还记不记得二○○八年雷曼兄弟刚垮台那开始几天?人们交相指责金融业者之外,也开始反省自身的生活方式(“美国人没资格过这样的生活”),而美国的家庭储蓄也确实在那一短暂时日迅速增加。但对于现实的经济机制而言,这样的反省和调整不仅是“错误的”还是逆向行驶的,立即的效应是货币形成“窖藏”,市场消费不足亦即有效需求不足,投资更进一步消退,加深了萧条。所以人们必须继续消费还得扩大消费,我们有消费的“义务”,才能让这一部全球性的经济机器顺利运转下去。我记得当时是台积电的张忠谋讲的,他说的可能是对的,全球景气是否真正复苏关键在美国的景气是否复苏,而美国景气复苏的真正指标是,端看祸源所在的美国房市是否恢复景气而定。

《大而不倒》
二○○八年这一场,最准确也最深刻的反省极可能是这句话:“大到不能倒。”——这背反了最基本的公平正义、背反了我们几乎全部的价值信念,其实也背反了经济学自由竞争的最基本主张(自由竞争本身即包含了奖惩,并据此拒绝外来的奖惩干预。所以自由经济学者本来最该反对这句话但实际上并没有,或反对得不痛不痒),这句最像是出自绑匪之口的话,原是我们无奈概括承受为非作歹的金融业者、银行业者用的,追究不起奖惩不起;但更根本的,这也是我们对这一经济运作机制的再一次真实无比体认,还有什么比这一经济体制更大、更绑着所有人、更绝不能停不能倒的呢?

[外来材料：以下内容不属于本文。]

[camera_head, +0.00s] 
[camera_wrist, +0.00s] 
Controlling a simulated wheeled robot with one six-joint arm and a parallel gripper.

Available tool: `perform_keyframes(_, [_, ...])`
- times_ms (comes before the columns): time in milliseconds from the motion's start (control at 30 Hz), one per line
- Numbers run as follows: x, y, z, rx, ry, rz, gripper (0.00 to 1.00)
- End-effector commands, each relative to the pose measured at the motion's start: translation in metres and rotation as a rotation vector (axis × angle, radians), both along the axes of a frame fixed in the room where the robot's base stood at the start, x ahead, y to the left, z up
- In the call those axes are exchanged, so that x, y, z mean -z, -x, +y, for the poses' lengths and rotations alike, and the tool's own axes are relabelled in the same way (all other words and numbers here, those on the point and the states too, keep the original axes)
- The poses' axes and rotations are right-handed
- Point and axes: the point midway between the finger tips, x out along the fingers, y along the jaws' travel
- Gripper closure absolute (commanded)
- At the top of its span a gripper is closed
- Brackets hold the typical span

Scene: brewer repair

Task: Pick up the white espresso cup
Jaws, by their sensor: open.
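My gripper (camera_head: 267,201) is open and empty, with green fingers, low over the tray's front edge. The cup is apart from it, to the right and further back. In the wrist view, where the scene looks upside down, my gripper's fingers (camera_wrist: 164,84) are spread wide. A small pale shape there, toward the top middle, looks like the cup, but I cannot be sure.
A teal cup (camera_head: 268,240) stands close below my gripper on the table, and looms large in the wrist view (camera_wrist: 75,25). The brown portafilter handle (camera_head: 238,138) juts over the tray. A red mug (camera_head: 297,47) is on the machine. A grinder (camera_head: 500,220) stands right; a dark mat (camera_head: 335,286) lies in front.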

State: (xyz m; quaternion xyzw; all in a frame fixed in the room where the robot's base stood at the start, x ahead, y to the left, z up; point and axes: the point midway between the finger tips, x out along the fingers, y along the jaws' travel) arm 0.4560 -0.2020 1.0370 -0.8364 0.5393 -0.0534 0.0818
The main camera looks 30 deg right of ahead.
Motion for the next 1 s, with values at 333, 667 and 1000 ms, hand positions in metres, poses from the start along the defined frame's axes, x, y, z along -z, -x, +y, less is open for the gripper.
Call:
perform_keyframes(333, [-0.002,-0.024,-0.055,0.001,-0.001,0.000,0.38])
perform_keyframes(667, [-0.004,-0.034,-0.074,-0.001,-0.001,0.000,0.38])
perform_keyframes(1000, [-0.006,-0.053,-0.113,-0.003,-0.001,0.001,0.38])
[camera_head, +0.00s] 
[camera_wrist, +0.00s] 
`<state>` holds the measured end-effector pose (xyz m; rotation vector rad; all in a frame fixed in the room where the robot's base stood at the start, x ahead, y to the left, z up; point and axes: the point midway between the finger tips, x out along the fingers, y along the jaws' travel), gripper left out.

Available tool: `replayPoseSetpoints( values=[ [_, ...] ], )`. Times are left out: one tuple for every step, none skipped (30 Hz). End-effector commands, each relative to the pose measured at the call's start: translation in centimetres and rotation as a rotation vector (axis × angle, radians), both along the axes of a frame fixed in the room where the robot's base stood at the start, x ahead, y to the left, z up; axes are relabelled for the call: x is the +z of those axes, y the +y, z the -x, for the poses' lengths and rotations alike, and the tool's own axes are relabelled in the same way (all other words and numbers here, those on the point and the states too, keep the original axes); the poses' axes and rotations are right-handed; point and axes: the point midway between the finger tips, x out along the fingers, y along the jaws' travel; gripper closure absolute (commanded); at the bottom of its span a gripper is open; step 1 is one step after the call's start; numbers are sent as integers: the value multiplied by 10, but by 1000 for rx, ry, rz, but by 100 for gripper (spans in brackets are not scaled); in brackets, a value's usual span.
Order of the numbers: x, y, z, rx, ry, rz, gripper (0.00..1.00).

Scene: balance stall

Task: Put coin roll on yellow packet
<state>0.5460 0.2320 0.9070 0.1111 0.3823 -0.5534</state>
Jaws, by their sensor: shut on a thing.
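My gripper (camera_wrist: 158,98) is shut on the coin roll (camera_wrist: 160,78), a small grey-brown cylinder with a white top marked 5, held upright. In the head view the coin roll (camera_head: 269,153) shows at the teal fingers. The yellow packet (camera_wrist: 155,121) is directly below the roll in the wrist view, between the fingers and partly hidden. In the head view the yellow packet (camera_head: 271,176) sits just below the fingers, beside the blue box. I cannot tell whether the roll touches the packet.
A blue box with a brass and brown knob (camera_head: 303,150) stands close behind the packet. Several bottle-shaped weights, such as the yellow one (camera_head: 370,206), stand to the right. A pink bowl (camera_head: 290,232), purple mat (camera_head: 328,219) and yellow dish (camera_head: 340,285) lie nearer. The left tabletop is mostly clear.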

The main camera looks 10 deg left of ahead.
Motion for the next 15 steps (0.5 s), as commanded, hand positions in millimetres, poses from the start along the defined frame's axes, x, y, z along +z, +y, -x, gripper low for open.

一直以来,经济学者总倾向于把经济的运作描绘得像个圆满的循环,很像那种生态完全平衡的封闭玻璃小水族箱有没有?你只要适当地让它照射阳光,让光合作用开始,不必喂食不必换水不必介入,小鱼小虾和水草会形成一个自动调节、彼此满足的精致美好小世界。我们当然无须否认生命本身的互补协调,这不是秘密,生物学者会讲得更完整更细节而不仅仅是个大而化之隐喻而已。但资本主义这一机制的运作历史,我们同时看到的,或许更应该认真看的,是另一个运动方向,直线部分而不是循环部分,前进部分而不是原地往复部分,是它规模不断放大力量不断增强这一不回头部分。
顺便多提一句,很多人误以为生物演化已停止、天择已停止,这当然是错的——一切都没停止也不会停止,因为这都是自然现象或所谓基本原理。只是生物的演化和适应进展太缓慢也太细微了(从来都是这种步伐和速度,从地球有生命以来),急剧改变的是人类文明的出现,相较于人类文明建构的剧烈和快速变动,生物演化已微弱得几乎难以察觉,天择更是难起作用乃至于根本来不及完成(有更强大的作用提前发生并决定)。所以达尔文忠诚信徒的古生物学者古尔德告诉我们,人类文明的进展不是达尔文式的,而是拉马克式的;这也正是为什么那种宗教化的自然论主张、那种生物还原论主张,总是美学意义大于实质意义。
回头来说,想想,人类的文明社会建构,全押在人自利之心这单一的生物性原始驱力上头,并不断抬高它到成为最终依据和解答,不觉得这样有点荒唐而且颇危险吗?